Start of Entries supplied
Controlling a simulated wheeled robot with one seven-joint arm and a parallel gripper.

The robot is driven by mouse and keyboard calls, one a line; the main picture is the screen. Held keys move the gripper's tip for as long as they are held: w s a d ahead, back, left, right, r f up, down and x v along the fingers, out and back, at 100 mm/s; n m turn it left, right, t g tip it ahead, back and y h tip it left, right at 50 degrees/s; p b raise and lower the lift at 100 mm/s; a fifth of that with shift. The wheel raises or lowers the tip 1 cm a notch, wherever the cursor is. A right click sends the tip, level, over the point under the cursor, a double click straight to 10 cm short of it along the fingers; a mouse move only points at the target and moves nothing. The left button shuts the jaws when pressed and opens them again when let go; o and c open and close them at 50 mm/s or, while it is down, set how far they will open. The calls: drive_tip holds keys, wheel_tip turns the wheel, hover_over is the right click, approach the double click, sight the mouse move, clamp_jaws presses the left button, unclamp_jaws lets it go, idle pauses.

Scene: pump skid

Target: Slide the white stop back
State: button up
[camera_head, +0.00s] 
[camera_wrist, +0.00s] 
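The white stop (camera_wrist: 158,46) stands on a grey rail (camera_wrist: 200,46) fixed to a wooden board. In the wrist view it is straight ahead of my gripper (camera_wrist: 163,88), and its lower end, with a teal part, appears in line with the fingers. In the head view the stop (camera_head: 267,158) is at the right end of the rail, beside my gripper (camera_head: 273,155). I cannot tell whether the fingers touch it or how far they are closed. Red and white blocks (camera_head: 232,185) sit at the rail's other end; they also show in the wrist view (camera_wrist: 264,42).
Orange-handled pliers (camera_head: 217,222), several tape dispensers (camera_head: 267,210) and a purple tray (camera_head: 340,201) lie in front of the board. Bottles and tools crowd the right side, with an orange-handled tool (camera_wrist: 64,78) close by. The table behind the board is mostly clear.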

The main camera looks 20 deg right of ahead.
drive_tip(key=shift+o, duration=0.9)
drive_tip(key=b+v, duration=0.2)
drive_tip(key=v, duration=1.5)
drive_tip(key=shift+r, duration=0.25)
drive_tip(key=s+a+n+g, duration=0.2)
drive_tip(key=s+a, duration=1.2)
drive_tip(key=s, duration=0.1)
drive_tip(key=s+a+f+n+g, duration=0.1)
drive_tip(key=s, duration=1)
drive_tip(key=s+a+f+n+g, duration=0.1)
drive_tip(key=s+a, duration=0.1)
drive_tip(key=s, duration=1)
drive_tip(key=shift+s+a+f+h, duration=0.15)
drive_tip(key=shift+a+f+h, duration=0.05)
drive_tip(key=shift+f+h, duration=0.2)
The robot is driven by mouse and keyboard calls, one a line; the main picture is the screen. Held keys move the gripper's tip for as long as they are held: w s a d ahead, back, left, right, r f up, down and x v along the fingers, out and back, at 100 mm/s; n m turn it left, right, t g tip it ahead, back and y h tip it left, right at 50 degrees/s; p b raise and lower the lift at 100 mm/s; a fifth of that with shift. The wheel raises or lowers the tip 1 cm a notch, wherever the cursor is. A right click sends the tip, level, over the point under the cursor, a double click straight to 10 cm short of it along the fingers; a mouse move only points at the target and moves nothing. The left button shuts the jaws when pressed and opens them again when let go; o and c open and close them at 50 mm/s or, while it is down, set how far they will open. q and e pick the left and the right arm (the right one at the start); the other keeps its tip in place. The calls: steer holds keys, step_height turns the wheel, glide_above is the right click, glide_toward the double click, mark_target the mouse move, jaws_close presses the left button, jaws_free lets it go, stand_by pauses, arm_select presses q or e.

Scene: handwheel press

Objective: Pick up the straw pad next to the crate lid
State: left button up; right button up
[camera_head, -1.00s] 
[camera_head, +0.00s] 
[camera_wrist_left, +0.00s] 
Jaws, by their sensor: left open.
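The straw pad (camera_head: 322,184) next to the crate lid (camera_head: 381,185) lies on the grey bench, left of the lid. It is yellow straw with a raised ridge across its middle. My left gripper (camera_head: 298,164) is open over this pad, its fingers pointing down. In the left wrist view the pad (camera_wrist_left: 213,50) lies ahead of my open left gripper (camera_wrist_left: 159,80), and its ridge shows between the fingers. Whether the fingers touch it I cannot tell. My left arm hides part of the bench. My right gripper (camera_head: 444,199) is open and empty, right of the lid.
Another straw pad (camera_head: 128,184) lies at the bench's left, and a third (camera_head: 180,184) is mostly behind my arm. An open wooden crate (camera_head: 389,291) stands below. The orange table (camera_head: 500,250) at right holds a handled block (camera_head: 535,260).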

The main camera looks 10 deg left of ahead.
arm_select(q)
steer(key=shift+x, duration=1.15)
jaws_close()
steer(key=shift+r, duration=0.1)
End of Entries supplied
→ **To be done**:
Read the entries and pick out all lines that include the word "Scene".

→ **Exercise answer**:
Scene: pump skid
Scene: handwheel press

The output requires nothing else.